In fact I truly dislike avatars from just any third-party site. If I was allowed to put up just any URL as my avatar, then I could very easily track IP addresses of people who've visited any questions that I answered. Likewise, any third-party avatar site knows exactly which visitors share interests.
To extend on Craig's web bug in some very suspicious way (at the moment, I personally do not have a lot of problems with this, but I don't see any advantages either, so allow me to think about some worst case scenario):
- The third-party avatar sites could keep track of the IP addresses used to visit sites that include those avatars. (When caching is disabled then each page that shows any avatar, not necessarily my avatar, yields a record of my IP address and the page I visited.)
- For well-known sites, avatar sites could easily recognise profile URLs in the REFERER header, and hence match profiles to hashed email addresses, and (for a limited time) match IP addresses to hashed email addresses. (If a site would show only my avatar on some home page, or would show my avatar with different size or other URL parameters, then this would even be true without actually viewing my own profile.)
- Easy data mining will reveal static IP addresses. This also makes it easy to couple otherwise non-related hashed email addresses.
- If I actually subscribe to the avatar site, then it will at least know how to match the hashed email address to the real address. (And it might have some better insight in static IP addresses.)
- It's very easy to create some Greasemonkey script to alert one if a specific avatar hash is used on any page one is viewing, hence giving homebrew Sherlocks some means to track people across well-known sites. Using
wget-like software makes this even easier (or maybe there's some badly-behaving search engine out there that allows for searching on those hashes).
- Really, one never knows if one day a site owner is forced to give the logs (including things that have been deleted long ago) to some government agency.

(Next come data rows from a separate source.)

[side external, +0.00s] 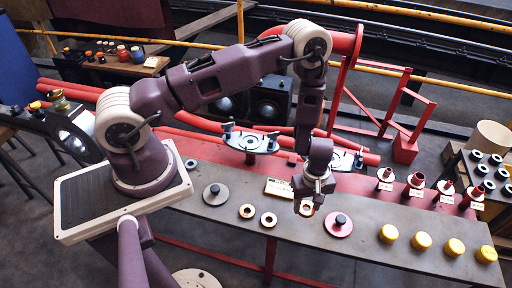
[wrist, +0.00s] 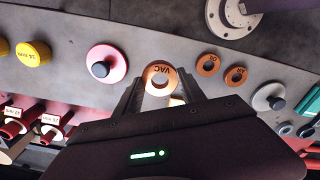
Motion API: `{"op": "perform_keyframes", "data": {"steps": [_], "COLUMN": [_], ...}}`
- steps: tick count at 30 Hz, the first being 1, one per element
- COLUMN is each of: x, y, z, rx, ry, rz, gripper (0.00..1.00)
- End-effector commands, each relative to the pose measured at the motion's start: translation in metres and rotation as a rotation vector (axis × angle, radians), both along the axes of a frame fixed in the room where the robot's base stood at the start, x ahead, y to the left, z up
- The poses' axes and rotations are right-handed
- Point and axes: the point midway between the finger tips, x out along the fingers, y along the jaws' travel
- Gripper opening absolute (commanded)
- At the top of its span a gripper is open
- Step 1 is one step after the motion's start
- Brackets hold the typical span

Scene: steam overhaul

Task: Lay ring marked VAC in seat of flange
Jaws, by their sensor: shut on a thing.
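The orange ring marked VAC (wrist: 160,74) sits between the fingertips of my gripper (wrist: 162,92) in the wrist view, its lettering facing the camera. My gripper (side external: 308,198) is shut on this ring, which shows partly below it in the side view (side external: 306,209). I cannot tell whether the ring is clear of the bench. The right one is partly hidden by my arm. I cannot make out a seat.
Two other orange rings (side external: 247,211) (side external: 268,219) lie on the grey bench (side external: 365,252). A grey disc (side external: 213,197) and a red disc (side external: 335,231), both with black knobs, lie either side. Yellow caps (side external: 421,241) and labelled red stubs (side external: 415,184) stand at right.

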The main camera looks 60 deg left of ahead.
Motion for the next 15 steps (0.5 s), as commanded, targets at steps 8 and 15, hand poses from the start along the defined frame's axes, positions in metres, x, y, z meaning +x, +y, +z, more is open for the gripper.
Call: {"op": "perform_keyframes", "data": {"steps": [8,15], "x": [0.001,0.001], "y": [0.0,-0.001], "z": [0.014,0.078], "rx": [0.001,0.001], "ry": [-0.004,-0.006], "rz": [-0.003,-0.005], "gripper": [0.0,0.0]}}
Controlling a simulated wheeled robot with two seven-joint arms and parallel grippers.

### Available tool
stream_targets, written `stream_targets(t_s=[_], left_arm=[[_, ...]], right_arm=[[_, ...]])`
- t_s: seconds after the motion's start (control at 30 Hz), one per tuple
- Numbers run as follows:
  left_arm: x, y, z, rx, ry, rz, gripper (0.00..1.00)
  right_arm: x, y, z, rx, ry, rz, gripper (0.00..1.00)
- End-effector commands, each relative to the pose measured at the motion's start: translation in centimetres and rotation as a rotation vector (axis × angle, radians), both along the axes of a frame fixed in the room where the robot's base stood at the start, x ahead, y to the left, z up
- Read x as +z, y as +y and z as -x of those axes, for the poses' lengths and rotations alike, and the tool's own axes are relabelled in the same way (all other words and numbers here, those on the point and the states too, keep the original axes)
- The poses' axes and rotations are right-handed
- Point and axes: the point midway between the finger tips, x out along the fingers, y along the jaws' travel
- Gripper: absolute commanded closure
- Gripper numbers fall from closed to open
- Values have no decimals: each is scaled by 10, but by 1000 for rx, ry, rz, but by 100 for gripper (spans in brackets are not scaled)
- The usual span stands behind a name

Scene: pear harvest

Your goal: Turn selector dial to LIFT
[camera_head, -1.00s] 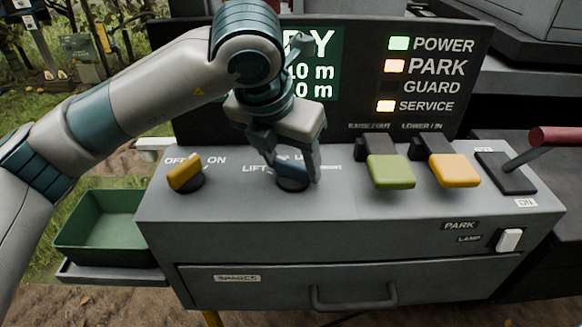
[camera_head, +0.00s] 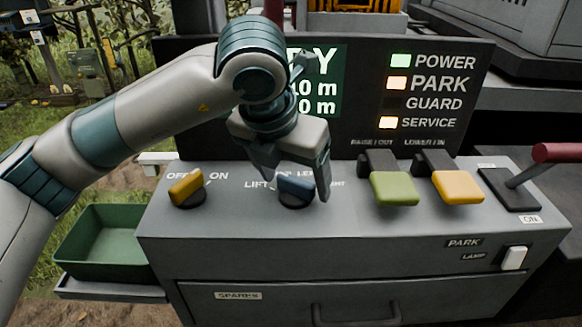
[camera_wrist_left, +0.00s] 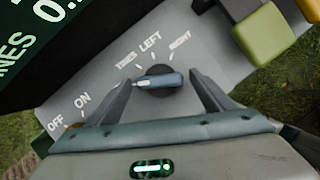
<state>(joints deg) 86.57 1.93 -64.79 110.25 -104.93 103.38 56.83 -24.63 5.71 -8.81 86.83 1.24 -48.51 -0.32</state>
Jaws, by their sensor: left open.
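The selector dial (camera_head: 297,189) is a blue bar-shaped knob on a dark round base, on the sloped grey console top. In the head view, a label reading LIFT stands at its left. In the wrist view the dial (camera_wrist_left: 160,80) lies between my fingers, its bar running nearly left to right; labels above it look like TINES, LEFT and RIGHT. My right gripper is not in view.
A yellow OFF/ON knob (camera_head: 187,189) sits left of the dial. Green (camera_head: 394,188) and yellow (camera_head: 457,187) paddle levers and a red-handled lever (camera_head: 556,152) stand to the right. A display panel (camera_head: 370,100) rises behind. A green tray (camera_head: 105,235) hangs at left.

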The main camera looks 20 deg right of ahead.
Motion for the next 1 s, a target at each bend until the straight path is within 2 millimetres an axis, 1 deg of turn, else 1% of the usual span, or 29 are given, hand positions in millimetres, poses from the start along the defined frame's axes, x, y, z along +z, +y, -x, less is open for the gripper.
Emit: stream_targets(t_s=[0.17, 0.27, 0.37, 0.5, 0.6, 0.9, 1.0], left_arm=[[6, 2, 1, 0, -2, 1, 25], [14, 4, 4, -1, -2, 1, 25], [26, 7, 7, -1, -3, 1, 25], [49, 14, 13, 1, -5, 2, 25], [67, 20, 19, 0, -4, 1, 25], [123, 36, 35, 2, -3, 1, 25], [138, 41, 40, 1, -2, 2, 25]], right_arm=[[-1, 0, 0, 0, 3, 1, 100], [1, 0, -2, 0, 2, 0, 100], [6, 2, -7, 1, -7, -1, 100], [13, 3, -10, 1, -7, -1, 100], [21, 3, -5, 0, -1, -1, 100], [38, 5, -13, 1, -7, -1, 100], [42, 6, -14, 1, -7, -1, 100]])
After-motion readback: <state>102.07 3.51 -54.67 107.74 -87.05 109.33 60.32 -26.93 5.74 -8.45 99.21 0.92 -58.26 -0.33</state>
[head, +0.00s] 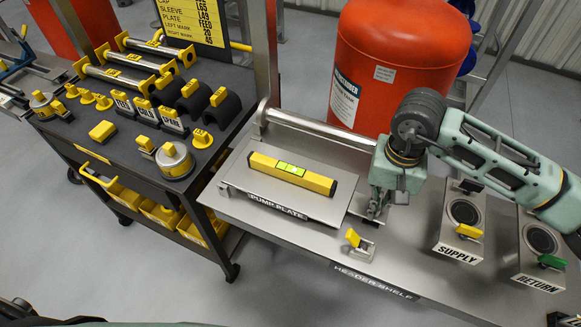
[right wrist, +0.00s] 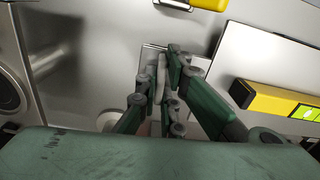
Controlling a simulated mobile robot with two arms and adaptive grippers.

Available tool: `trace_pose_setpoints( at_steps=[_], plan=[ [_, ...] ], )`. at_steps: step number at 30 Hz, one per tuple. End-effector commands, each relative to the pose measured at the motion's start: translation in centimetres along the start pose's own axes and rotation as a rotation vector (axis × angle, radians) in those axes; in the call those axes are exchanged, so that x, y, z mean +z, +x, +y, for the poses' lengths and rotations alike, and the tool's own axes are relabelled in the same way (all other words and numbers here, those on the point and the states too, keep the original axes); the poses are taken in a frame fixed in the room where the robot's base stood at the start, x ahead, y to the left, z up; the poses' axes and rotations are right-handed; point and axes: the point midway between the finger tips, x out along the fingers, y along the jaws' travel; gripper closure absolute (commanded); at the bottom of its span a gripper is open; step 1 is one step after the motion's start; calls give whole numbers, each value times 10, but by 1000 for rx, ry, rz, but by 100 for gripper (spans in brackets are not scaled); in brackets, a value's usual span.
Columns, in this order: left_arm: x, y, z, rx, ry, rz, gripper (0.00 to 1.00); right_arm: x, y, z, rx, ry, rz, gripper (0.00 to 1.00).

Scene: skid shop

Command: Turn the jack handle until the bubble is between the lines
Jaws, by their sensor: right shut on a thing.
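A yellow spirit level (head: 318,183) lies on the grey pump plate (head: 240,180). Its green vial (head: 291,169) faces up; the bubble's place against the lines is too small to tell. The level also shows at the right of the right wrist view (right wrist: 265,97). My right gripper (head: 376,210) points down just right of the plate. In the right wrist view its fingers (right wrist: 165,85) are closed around a pale grey upright piece (right wrist: 160,70), apparently the jack handle; the fingers hide most of it. My left gripper is not in view.
A yellow-handled latch (head: 353,238) sits on the shelf close in front of my right gripper. Supply (head: 447,240) and return (head: 526,265) ports stand to the right. A red tank (head: 395,60) stands behind. A cart (head: 90,150) with parts is at left.

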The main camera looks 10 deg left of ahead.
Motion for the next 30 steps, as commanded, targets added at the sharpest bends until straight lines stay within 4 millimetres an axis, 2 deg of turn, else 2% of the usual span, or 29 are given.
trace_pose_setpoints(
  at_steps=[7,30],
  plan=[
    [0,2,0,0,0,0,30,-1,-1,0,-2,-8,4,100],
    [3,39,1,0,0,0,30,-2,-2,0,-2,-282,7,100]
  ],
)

- Given the display name and the avatar hash, one might validate if a guessed email address is correct. (See Gravatars: why publishing your email's hash is not a good idea.)
- And kind of a side note: even when I want to use an avatar site, it does not really warn me about using a dedicated email address. So, if some site decides to support avatars years after I left my email address on that site, then years later my avatar could show up on a site that I have long forgotten about.
The easiest way to prevent the tracking, is blocking well-known avatar sites (like by adding them to Adblock, or to some tailored
If just any URL was to be allowed then blocking will be a lot more difficult. But is does come with some advantages: any tracking by a member (which could, of course, actually be a large advertising firm) using a custom URL will only work for pages that show the avatar of that specific member. That makes it much harder (if possible) to match other avatars to profile pages or IP addresses. I can then also choose to use a custom URL myself, stopping tracking by some third-party avatar site.
(In short: I'd prefer the avatars to be hosted on the SO servers. When not doable, then I'd prefer to keep using this well-known gravatar.com site which I can easily block. It feels a bit selfish though that other members may not be aware of the possible issues.)